The fix included in SP2 RU1 corrects the problem by adding a cleanup retry mechanism. If cleanup fails because something still has an open reference, the store will periodically retry until it succeeds.
Stubbing refers to a process where a third-party archival product takes a large message and turns it into a smaller item, or stub. It typically does this by deleting the attachments and modifying the message body to be smaller.
To the extent that stubbing deletes attachments, it could be affected by this bug, because those deleted attachments might fail cleanup due to open references. But other than that, this bug was never really about stubbing.
The Exchange Information Store has changed a lot over the years, but even back on Exchange 2003 and 2007, stubbing would result in databases that were significantly larger than you might expect when adding up mailbox sizes. This was mostly due to two types of overhead.

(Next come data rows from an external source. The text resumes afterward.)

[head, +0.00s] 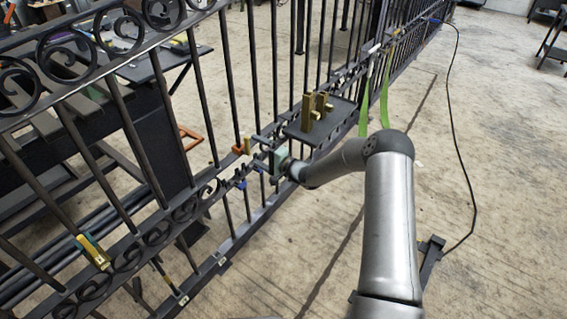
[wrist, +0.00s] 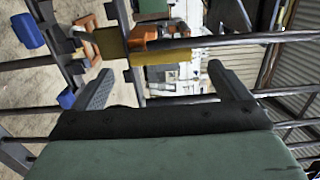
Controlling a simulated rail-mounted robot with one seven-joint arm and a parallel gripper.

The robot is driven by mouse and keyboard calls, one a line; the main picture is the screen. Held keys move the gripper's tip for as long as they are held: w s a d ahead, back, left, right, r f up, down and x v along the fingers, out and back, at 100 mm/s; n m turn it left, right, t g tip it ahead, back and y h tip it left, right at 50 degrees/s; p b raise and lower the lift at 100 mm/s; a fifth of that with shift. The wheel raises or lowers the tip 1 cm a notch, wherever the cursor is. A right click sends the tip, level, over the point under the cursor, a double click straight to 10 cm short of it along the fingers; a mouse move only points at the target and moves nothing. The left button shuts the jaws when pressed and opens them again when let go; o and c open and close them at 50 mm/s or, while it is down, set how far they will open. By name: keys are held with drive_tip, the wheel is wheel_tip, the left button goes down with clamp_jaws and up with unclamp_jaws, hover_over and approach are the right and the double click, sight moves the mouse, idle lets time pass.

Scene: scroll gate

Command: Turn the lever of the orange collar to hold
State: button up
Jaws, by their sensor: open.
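The orange collar (wrist: 140,38) sits on a dark bar of the gate in the wrist view, with tan and yellow block-like parts beside it. A small orange part also shows in the head view (head: 242,148), just left of my gripper. I cannot make out which part is the lever or which way it points. My gripper (wrist: 160,72) is open, its two fingers spread wide on either side below the collar in the wrist view. Nothing is seen held between them. In the head view my gripper (head: 263,150) is at the gate's middle rail, small and partly hidden by the bars.
Blue collars (wrist: 28,31) sit on the bars at left. A dark shelf (head: 318,128) with brass blocks (head: 312,108) stands just right of my gripper. Green straps (head: 364,105) hang farther right. A yellow-green block (head: 92,251) is at lower left. Open concrete floor lies right of the gate.

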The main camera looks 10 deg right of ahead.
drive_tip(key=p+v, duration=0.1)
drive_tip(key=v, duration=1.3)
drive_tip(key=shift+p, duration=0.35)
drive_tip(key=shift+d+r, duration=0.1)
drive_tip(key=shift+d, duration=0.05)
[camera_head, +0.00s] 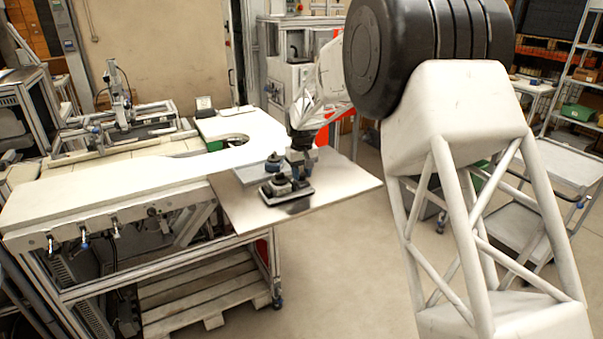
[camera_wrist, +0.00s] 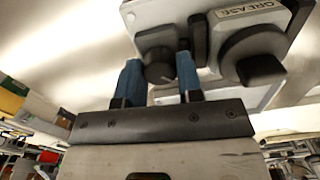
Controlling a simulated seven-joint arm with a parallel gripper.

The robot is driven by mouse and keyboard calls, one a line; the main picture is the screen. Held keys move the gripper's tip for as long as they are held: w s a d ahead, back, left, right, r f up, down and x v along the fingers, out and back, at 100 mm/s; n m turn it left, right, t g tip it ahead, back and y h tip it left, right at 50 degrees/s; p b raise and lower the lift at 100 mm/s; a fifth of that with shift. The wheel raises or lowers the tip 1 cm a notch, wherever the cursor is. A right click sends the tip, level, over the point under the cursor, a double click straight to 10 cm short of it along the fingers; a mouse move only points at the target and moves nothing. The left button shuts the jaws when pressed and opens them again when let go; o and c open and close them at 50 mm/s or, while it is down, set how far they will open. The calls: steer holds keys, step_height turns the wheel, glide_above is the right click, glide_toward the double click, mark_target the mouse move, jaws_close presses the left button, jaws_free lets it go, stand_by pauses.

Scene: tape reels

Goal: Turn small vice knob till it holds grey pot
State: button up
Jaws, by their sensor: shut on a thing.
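In the wrist view, my gripper (camera_wrist: 159,66) has its two blue fingers on either side of a dark ribbed knob (camera_wrist: 157,45), shut on it. I take this for the small vice knob. A larger round dark grey part (camera_wrist: 250,52) with a stubby bar is to its right, on the same light grey and black fixture. A "GREASE" label (camera_wrist: 247,9) is above it. I cannot tell for sure which part is the grey pot or whether the jaws touch it. In the head view, my gripper (camera_head: 302,158) reaches down beside the small dark fixture (camera_head: 288,188).
The fixture stands on a steel plate (camera_head: 345,180) at the right end of a white worktop (camera_head: 120,180). A grey block (camera_head: 248,176) lies just behind it. The plate's right side is clear. A bench rig (camera_head: 120,110) stands at the back left.

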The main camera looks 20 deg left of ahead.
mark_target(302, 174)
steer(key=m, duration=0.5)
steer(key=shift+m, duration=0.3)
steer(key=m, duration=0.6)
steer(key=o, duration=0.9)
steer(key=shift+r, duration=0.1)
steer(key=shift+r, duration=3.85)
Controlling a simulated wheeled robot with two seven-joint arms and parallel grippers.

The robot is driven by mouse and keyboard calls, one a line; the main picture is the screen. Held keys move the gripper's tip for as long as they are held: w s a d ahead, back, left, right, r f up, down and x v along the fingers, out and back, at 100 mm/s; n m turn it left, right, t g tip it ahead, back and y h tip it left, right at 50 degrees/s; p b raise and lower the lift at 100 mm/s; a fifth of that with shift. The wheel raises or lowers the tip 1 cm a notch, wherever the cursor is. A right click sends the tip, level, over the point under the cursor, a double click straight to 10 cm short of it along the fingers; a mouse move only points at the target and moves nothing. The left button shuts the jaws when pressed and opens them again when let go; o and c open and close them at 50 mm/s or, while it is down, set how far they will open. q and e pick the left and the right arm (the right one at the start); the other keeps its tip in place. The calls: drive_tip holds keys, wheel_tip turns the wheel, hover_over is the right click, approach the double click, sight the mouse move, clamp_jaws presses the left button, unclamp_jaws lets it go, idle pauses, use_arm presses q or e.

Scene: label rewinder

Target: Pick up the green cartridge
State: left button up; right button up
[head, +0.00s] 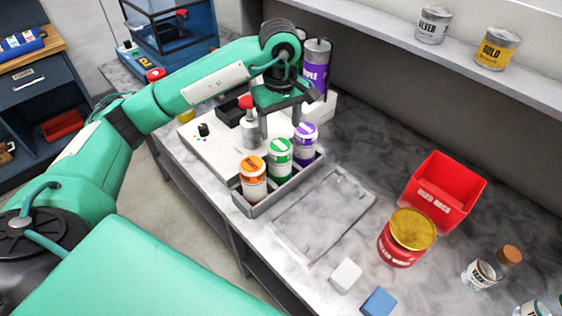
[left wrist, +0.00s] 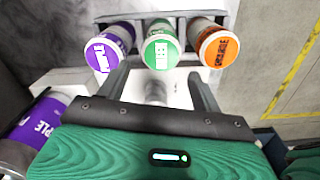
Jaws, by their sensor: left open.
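The green cartridge (head: 279,153) has a white and green top and stands upright in a grey tray (head: 262,207), between an orange cartridge (head: 253,178) and a purple cartridge (head: 304,143). My left gripper (head: 285,122) is open and empty, above and behind the row in the head view. In the left wrist view, the green cartridge (left wrist: 161,50) lies ahead between the two open fingers (left wrist: 160,76). The purple cartridge (left wrist: 105,48) is on the left there and the orange one (left wrist: 215,46) on the right. My right gripper is not in view.
A white machine (head: 215,150) with a black knob stands left of the tray. A taller purple can (head: 317,65) stands behind my gripper. A red bin (head: 443,190) and a red can with a yellow lid (head: 402,240) stand right. The marble counter between is mostly clear.

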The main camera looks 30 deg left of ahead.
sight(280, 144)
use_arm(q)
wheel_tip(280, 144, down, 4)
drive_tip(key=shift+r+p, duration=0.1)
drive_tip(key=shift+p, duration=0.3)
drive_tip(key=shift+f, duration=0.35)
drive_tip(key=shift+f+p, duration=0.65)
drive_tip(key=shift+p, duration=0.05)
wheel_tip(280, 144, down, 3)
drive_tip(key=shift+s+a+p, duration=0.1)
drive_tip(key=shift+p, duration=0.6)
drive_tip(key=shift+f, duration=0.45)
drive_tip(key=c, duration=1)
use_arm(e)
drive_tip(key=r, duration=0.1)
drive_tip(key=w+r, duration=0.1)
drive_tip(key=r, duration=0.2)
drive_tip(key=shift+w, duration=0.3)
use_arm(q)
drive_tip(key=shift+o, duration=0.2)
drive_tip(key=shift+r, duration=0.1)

The first type of overhead is properties that simply don't count toward the size of the message. When you look at the size of a message in Outlook, the size you see is not the total size of all the data that Exchange stores for that message. We store certain properties which aren’t counted against the user and aren’t reflected in the message size. These may be publicly documented properties such as PR_URL_NAME or other internal properties which clients can’t access.

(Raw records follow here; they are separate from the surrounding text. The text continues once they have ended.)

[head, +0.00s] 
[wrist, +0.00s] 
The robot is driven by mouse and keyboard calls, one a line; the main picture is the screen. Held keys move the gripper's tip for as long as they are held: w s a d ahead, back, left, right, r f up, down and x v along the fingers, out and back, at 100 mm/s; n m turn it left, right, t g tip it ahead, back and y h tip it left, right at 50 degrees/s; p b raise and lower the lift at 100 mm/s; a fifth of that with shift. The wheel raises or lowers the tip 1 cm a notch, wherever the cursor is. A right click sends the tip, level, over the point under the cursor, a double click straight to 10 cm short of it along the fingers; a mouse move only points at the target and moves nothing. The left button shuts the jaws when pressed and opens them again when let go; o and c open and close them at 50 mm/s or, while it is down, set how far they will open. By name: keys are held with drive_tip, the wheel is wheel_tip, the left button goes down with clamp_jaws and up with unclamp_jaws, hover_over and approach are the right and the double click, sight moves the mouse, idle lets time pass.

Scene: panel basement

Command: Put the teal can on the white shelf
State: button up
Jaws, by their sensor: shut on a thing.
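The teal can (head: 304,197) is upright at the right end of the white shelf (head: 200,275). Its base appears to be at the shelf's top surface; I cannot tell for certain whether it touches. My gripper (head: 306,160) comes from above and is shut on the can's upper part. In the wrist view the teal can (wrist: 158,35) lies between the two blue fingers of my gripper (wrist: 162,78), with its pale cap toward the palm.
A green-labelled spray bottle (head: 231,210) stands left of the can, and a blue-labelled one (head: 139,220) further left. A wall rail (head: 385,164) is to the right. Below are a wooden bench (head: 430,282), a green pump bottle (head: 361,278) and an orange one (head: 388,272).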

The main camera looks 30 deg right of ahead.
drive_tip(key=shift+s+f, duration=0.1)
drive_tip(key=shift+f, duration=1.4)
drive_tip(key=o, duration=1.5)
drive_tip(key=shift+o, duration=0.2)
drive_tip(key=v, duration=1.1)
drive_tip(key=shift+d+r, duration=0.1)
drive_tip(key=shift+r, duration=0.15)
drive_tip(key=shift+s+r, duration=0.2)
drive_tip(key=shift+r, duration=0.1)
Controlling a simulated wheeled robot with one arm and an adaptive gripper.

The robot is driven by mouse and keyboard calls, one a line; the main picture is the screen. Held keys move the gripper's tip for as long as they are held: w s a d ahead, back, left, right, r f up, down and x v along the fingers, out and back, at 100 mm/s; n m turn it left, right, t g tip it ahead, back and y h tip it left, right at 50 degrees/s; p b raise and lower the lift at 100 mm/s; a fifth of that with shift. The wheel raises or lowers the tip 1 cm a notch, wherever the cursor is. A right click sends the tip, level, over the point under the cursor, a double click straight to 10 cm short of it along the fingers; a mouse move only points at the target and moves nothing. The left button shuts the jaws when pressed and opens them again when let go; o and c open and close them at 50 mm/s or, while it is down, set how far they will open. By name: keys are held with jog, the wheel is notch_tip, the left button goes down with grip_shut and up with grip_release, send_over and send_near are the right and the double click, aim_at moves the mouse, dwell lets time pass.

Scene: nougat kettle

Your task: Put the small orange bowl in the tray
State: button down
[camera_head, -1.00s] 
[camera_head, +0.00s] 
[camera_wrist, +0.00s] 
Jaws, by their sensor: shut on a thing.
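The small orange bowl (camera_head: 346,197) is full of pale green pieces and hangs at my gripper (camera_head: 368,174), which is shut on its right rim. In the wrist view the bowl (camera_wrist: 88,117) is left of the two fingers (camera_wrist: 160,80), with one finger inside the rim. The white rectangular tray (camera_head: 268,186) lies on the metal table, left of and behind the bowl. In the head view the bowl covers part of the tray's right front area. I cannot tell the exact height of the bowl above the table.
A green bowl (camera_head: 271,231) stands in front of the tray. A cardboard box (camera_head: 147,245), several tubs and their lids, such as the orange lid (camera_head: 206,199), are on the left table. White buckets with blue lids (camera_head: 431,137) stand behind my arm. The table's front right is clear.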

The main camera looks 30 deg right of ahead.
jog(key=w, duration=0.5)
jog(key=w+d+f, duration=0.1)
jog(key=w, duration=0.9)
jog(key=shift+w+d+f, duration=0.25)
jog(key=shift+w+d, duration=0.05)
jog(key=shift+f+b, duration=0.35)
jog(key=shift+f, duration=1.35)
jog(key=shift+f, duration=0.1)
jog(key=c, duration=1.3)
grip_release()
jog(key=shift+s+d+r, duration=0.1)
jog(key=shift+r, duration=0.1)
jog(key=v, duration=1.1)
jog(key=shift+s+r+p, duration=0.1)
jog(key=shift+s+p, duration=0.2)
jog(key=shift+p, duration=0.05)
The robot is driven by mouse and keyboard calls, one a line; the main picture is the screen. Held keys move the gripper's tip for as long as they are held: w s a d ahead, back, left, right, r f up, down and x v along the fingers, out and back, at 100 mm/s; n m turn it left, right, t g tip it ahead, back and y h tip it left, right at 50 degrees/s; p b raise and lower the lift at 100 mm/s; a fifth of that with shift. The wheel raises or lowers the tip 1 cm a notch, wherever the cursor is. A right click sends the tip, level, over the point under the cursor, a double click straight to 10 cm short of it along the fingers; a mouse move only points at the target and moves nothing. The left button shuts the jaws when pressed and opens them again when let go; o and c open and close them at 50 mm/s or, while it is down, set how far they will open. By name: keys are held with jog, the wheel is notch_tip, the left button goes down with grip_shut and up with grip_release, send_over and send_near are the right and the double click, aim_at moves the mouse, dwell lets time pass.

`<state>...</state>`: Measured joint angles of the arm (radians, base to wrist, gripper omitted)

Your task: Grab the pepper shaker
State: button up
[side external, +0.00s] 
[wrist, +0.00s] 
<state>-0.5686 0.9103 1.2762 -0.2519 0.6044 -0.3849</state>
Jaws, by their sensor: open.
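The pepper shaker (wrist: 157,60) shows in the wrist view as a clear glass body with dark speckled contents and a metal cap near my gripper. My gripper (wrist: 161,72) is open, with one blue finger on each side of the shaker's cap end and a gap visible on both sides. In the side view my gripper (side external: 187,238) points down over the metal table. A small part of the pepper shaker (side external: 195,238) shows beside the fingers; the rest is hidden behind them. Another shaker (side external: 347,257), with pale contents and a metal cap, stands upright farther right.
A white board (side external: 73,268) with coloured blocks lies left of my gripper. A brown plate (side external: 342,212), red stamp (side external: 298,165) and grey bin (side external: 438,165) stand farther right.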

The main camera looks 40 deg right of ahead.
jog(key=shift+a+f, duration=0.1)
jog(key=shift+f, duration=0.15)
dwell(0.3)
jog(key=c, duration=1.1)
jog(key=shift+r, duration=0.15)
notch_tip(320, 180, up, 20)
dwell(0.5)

The second type of overhead is page fragmentation. The database page size has changed over the years, from 4k in Exchange 2003, to 8k in Exchange 2007, to 32k in Exchange 2010. Each record in the database has to be arranged onto these pages, and depending on how efficiently we are able to do so, there will be some space left on the page. This is page fragmentation, which results in empty space that cannot be reclaimed by database maintenance. The larger page sizes of more recent versions of Exchange make it easier to arrange several small items onto a single page, resulting in less fragmentation, but some amount of fragmentation will always be there.

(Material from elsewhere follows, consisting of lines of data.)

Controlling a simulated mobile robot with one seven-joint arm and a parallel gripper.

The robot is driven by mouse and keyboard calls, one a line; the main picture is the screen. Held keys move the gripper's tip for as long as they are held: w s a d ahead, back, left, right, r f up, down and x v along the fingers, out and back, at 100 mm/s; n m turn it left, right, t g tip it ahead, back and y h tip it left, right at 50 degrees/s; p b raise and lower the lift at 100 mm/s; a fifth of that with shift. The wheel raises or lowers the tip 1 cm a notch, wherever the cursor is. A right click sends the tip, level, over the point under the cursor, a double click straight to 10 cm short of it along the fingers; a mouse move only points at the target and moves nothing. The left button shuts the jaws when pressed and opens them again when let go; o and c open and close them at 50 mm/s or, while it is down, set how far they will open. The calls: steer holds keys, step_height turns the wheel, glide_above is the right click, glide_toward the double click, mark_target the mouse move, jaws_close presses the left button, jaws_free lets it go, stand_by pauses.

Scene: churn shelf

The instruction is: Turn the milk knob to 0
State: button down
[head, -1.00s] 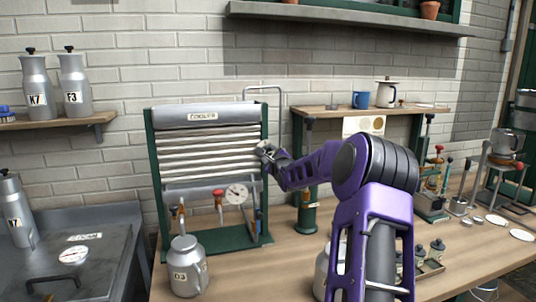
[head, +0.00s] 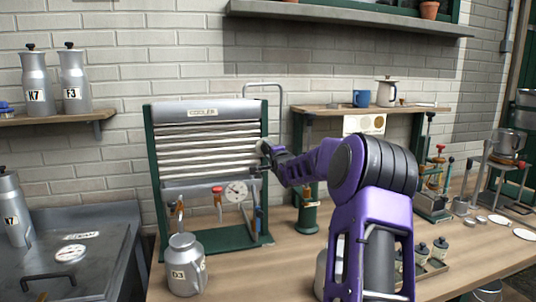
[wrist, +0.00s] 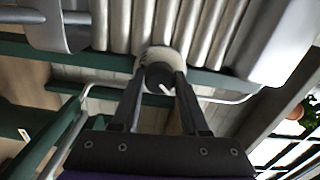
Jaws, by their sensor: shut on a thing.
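The cooler (head: 205,145), a rack of horizontal metal tubes in a green frame with a "COOLER" label, stands on the wooden bench. The milk knob shows in the wrist view as a dark round knob (wrist: 159,76) in front of a pale round collar (wrist: 160,55) on the cooler's side. My gripper (wrist: 160,82) is shut on the knob, one finger on each side. A short white mark lies on the knob's face, slanted. No numbers can be read. In the head view my gripper (head: 270,150) is at the cooler's right edge and largely hides the knob.
A dial gauge (head: 236,191) and a red-handled tap (head: 217,191) are low on the cooler. A can labelled D3 (head: 186,265) stands in front. A bent metal pipe (head: 281,105) rises behind. A small wooden shelf (head: 370,109) is right of the cooler.

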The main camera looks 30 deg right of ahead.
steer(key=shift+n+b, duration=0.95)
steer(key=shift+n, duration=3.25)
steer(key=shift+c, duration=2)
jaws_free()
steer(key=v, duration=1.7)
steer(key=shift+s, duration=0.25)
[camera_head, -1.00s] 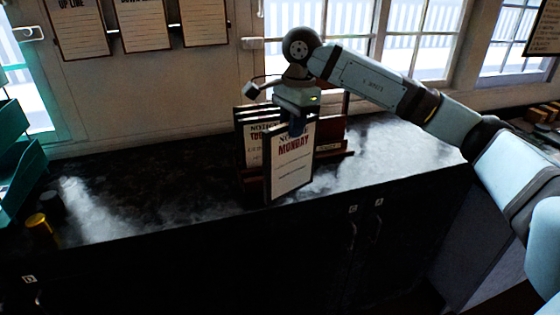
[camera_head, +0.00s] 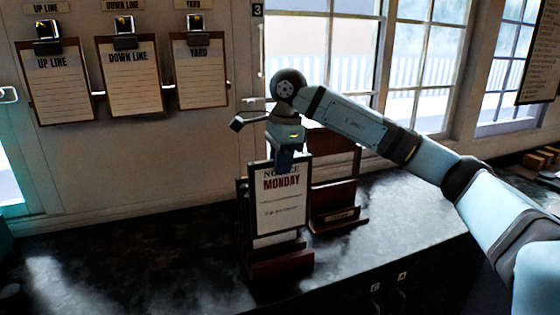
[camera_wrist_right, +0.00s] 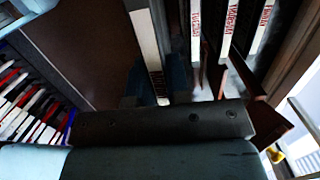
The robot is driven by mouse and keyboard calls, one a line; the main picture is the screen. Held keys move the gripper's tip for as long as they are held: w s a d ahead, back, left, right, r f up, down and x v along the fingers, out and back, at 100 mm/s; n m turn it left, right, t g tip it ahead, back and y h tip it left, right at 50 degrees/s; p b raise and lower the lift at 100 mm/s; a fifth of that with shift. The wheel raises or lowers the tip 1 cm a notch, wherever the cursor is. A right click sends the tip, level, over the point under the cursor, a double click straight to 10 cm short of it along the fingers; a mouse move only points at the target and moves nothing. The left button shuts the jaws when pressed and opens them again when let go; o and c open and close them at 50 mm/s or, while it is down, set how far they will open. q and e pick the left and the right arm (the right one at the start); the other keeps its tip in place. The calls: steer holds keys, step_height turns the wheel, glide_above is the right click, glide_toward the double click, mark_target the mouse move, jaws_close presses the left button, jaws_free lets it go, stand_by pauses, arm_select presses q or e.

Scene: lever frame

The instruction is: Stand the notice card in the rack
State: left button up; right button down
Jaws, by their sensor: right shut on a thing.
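The notice card (camera_head: 281,205), white with a dark frame and "MONDAY" in red, is upright in the head view. My right gripper (camera_head: 284,160) is shut on its top edge from above. In the right wrist view the card's pale edge (camera_wrist_right: 146,45) shows between the fingers. The dark wooden rack (camera_head: 280,268) is below the card; its front ledge shows under the card's lower edge. I cannot tell whether the card touches the rack. Other cards, one reading TUESDAY (camera_wrist_right: 195,35), stand beside the held card in the wrist view. My left gripper is not in view.
A taller wooden holder section (camera_head: 335,180) with a label stands just right of the card. The dark worktop (camera_head: 130,260) is clear at the left. Clipboards, one marked UP LINE (camera_head: 58,90), hang on the wall behind. Windows are behind my right arm.

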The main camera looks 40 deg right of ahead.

The amount of overhead generally doesn’t change much between messages. A small message will have just as much overhead as a big one. For this reason, when you fill a database with small items, the overhead becomes much more visible.
For example, consider a scenario where you’ve filled a database with items that are all 1 MB in size, and these items all have 1k of overhead. That means your database has roughly 0.09% overhead. Now let’s say you stub all the items in the database, reducing them to 4k in size. Suddenly that 1k of overhead is much more noticeable, taking up 25% of the database. I once personally produced an Exchange 2003 database that was 70% overhead by filling it with tiny items and stubbing the entire thing.
In Exchange 2010, there’s an additional factor that may affect the space reclamation from stubbing, and that’s the change in the design of the database.
Exchange 2010 made huge strides in reducing database IOPS. A big part of this was getting rid of the old online defrag process that aggressively churned through the database every night and moved things around to optimize for space. In Exchange 2010 we’re much more focused on storing mailbox content on contiguous pages to reduce IO, even if it means we might have some unused space here and there. In other words, Exchange 2010 simply was not intended to aggressively reclaim space when a message suddenly shrinks. It’s a scenario we minimized in the architecture to improve our IO. For more information on the maintenance changes, see Database Maintenance in Exchange 2010.
Does that mean you won’t save space by stubbing? Not necessarily. Stubbing products typically delete attachments, so we would expect that space to be freed. And despite not being designed for it, we’ve seen Exchange 2010 free up some space even when items without attachments get stubbed.
However, because this is not part of the design of Exchange 2010, we can’t tell you what to expect as far as how much space should be freed by using stub archival. Any expectations around this should come from your own testing or from data provided by your archival software vendor.
In other words, we cannot make any claims around reclamation of space when an item is modified to make its properties smaller than they were before. If modifying an item to make it smaller frees no space at all, that can be considered to be by design in Exchange 2010. As always, the support investigation of database space issues when using third-party products might result in us referring you to the specific third-party for support if Exchange is found to function by design.
Exchange 2010 SP2 RU1 included a fix that will help customers doing any type of archival, stubbing or otherwise, because it makes the cleanup of hard deleted items work reliably. However, any expected disk space savings from stubbing itself needs to be validated by you and your archival software vendor. When provisioning your storage, we suggest that you follow our published guidance (which includes leveraging large mailboxes so that you do not need to rely on third-party archival solutions) and tools, to make sure that you have adequate space for your Exchange data.